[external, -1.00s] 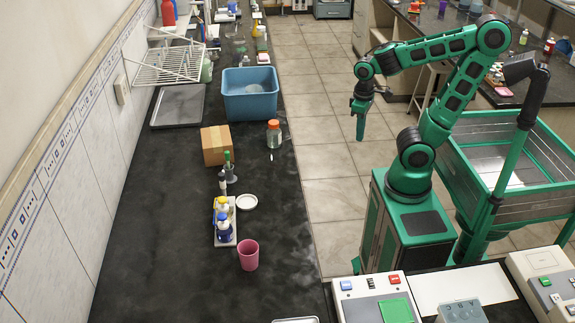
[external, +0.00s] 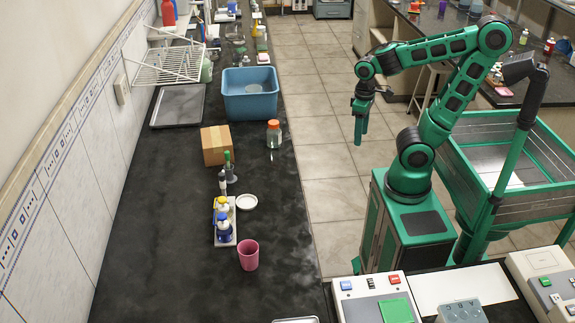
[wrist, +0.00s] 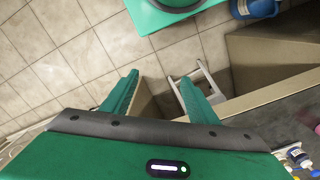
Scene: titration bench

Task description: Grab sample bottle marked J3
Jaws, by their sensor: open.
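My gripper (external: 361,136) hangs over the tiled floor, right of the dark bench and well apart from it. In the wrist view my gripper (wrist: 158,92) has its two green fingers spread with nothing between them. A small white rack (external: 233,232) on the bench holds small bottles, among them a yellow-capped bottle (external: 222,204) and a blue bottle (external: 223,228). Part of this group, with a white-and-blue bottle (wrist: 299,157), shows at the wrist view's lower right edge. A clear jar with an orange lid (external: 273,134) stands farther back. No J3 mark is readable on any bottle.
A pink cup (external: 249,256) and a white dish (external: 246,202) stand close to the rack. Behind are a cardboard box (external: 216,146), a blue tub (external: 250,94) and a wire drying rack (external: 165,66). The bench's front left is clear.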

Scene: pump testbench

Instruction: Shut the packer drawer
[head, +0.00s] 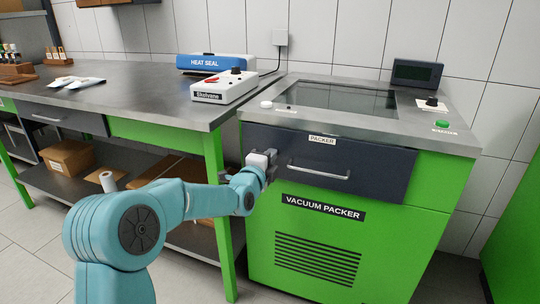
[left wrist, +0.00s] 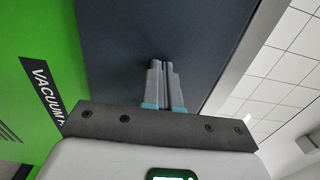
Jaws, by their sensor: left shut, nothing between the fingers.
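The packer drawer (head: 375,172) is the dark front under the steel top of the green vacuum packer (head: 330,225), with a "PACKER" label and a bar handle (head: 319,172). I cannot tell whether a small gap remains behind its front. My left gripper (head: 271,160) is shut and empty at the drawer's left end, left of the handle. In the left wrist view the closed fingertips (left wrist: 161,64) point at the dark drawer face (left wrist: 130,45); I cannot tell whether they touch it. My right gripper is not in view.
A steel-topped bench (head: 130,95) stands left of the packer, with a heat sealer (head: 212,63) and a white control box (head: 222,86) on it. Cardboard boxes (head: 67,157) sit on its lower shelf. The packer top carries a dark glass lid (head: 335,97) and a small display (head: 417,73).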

**What you should do**. Set each line of the records down exactly, leaving every picture out.

**Result below**.
[external, -1.00s] 
[external, +0.00s] 
[wrist, +0.00s] 
Scene: titration bench

Task description: Grab sample bottle marked J3
Jaws, by their sensor: open.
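My gripper (external: 361,136) hangs over the tiled floor, right of the dark bench and well apart from it. In the wrist view my gripper (wrist: 158,92) has its two green fingers spread with nothing between them. A small white rack (external: 233,232) on the bench holds small bottles, among them a yellow-capped bottle (external: 222,204) and a blue bottle (external: 223,228). Part of this group, with a white-and-blue bottle (wrist: 299,157), shows at the wrist view's lower right edge. A clear jar with an orange lid (external: 273,134) stands farther back. No J3 mark is readable on any bottle.
A pink cup (external: 249,256) and a white dish (external: 246,202) stand close to the rack. Behind are a cardboard box (external: 216,146), a blue tub (external: 250,94) and a wire drying rack (external: 165,66). The bench's front left is clear.

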Scene: pump testbench

Instruction: Shut the packer drawer
[head, +0.00s] 
[left wrist, +0.00s] 
Jaws, by their sensor: left shut, nothing between the fingers.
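The packer drawer (head: 375,172) is the dark front under the steel top of the green vacuum packer (head: 330,225), with a "PACKER" label and a bar handle (head: 319,172). I cannot tell whether a small gap remains behind its front. My left gripper (head: 271,160) is shut and empty at the drawer's left end, left of the handle. In the left wrist view the closed fingertips (left wrist: 161,64) point at the dark drawer face (left wrist: 130,45); I cannot tell whether they touch it. My right gripper is not in view.
A steel-topped bench (head: 130,95) stands left of the packer, with a heat sealer (head: 212,63) and a white control box (head: 222,86) on it. Cardboard boxes (head: 67,157) sit on its lower shelf. The packer top carries a dark glass lid (head: 335,97) and a small display (head: 417,73).

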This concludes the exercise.